Monday, May 25, 2015

Emily Dickinson's Coconut Cake, or We're going literary now

We at A Book of Cookrye are pleased today to once again dig out forgotten recipes of yore! ...Well, actually, this one isn't completely forgotten seeing as we got it off of an NPR article, but there you go. At any rate, we needed something delicious enough to make studying for finals bearable. We've already done Emily Dickinson's neighbor's coconut cake, why not do the one from Dickinson herself?
Because I could not stop for cake
It kindly stopped for me-
The kitchen held but just ourselves
And many a Calorie

Emily Dickinson's Coconut Cake
1 c shredded coconut
2 c flour
1 c sugar
½ c butter
½ c milk
2 eggs
½ tsp baking soda*
1 tsp cream of tartar

Heat oven to 330°. Grease a layer cake pan.
Cream sugar and flour. Beat in the eggs one at a time, mixing in the first thoroughly before adding the second. Stir in the soda and cream of tartar. Mix in the milk, then add the flour. Lastly, stir in the coconut.
Spread the batter into the pan. Bake until golden on top and a knife in the center comes out with no liquid batter, about 20-30 minutes.

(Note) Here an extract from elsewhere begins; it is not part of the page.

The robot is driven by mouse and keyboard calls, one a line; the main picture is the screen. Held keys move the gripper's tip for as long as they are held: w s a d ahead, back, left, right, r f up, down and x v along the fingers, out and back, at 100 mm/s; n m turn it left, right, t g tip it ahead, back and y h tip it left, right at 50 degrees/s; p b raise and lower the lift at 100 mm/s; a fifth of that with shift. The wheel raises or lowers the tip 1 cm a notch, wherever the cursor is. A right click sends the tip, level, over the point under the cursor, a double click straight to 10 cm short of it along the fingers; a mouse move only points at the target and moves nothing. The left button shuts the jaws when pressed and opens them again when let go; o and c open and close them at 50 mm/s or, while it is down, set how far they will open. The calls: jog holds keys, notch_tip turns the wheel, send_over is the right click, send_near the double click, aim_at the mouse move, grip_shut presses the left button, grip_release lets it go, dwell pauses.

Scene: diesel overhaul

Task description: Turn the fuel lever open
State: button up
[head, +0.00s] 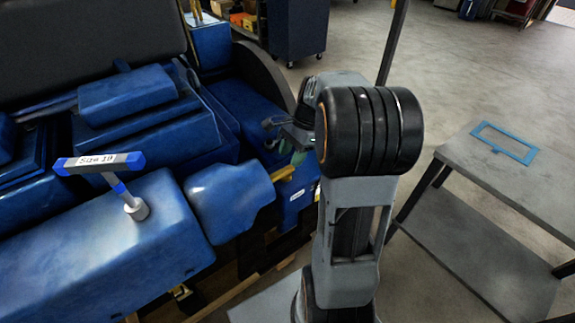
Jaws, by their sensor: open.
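A small yellow lever (283,173) sticks out at the right end of the blue engine (150,245), low beside the rounded blue housing; it looks like the fuel lever. My gripper (284,148) is open, just above the yellow lever in the picture. Its fingers point left and down, with a green tip showing. No contact with the lever can be made out. My own arm stands in front and hides part of the gripper and what lies behind it.
A T-handled tool marked "Size 19" (100,162) stands upright on the engine. A grey table (465,155) with a blue rectangular frame (505,142) is at the right. A dark blue cabinet (300,30) stands behind.

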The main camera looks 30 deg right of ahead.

*You can use 1½ tsp baking powder instead of the soda and cream of tartar.

Note 1: Emily Dickinson's note at the bottom says this is half of a full-sized cake.
Note 2:This is really good with ⅛ tsp rose water (fairly cheap at middle-Eastern stores) added (hey, it's period-correct). However, if it's hard to find rose water or you can only get it at some overpriced specialty store, just leave it out. The cake is delicious anyway.

I'm having a hard time believing the person who wrote the article is, as claimed, a Dickinson scholar. How could someone who's going that deep into debt to study Emily Dickinson not find out early in her studies that she liked to bake and was locally famous for it? The Emily Dickinson Museum has a whole page dedicated to how much she liked cooking. Even the bottom-of-the-page biography blurb in my high school English book said that at her most reclusive, she was still known for lowering baskets of baked goods on a rope out the window to children below.
Heck yes.

Emily Dickinson didn't write the instructions, but that's fairly common for recipes that are notes to self. Or, if you're writing them out for friends, you tend to leave out any steps that you figure they'll already surmise- which often leaves you with a list of ingredients and a cooking time.
This looks like a pretty normal modern-day cake recipe aside from stirring coconut into it. Based on the ingredients list, Emily Dickinson did not subscribe to the Mrs. Goodfellow baking-powder-is-evil style of cooking.
I hope I wasn't supposed to separately beat the eggs.

Emily Dickinson must have really liked coconut cake because two different recipes for it survive among her papers. They look like they'd come out really different. She attributed the other one to someone named Mrs. Carmichael, who people describe as either a family friend, a neighbor, or just someone who also lived in Amherst. This one just has the note that it makes half of the full recipe. I don't know why she divided the recipe in half before writing it down, but it looks like it'll make a nice little cake.

I always get a little unnerved seeing the butter in little curds- I once threw an entire batch of half-mixed cookie dough out because it looked like this and I was certain that either the recipe was faulty or I'd ruined it.
At any rate, we had some tasty, tasty cake batter. It's a lot thicker than cake batter usually ends up being, though.
I know I'm not the only one who wants to turn off the oven and get out a bigger spoon.

Now, the recipe says to use baking soda and cream of tartar, a combination that still shows up in substitution lists in the backs of cookbooks for when you've run out of baking powder. We at A Book of Cookrye just so happen to have run out of baking powder, leaving us to wonder: where the hell did the cream of tartar come from?


And now, we turn this from a regular cake into a coconut cake! Surprisingly given the time period, the recipe calls for pre-grated coconut by the cup and not for a coconut which you then shred for yourself. Incidentally, while you'll find plenty of coconut cake recipes around today, a lot of them are a regular cake with lots of coconut in the icing or between the layers. It seems the idea of putting coconut into the cake itself has gone out of style.

Look at how thick this is!
This is gonna be so good...


Here, I must confess that due to aforementioned finals studying, I kind of forgot to check whether the cake was done.
Nothing wrong with a well-done cake.

However, and here's how you know this recipe is worth holding onto, it still was fricken perfect! How many cakes come out just fine when you nearly burn them? Now, this article said that Emily Dickinson and her friends used to dip the cake in sherry. Guess what I still haven't used all of?
The only reason I have sherry in the first place is an experiment with a friend to see if coding goes better when slightly tippled. It didn't work.

I might have liked it if I liked sherry. But I don't. However, the cake itself is absolutely divoon. Also, and this is well worth keeping in mind when frazzled and worn out, it is surprisingly resilient to overbaking.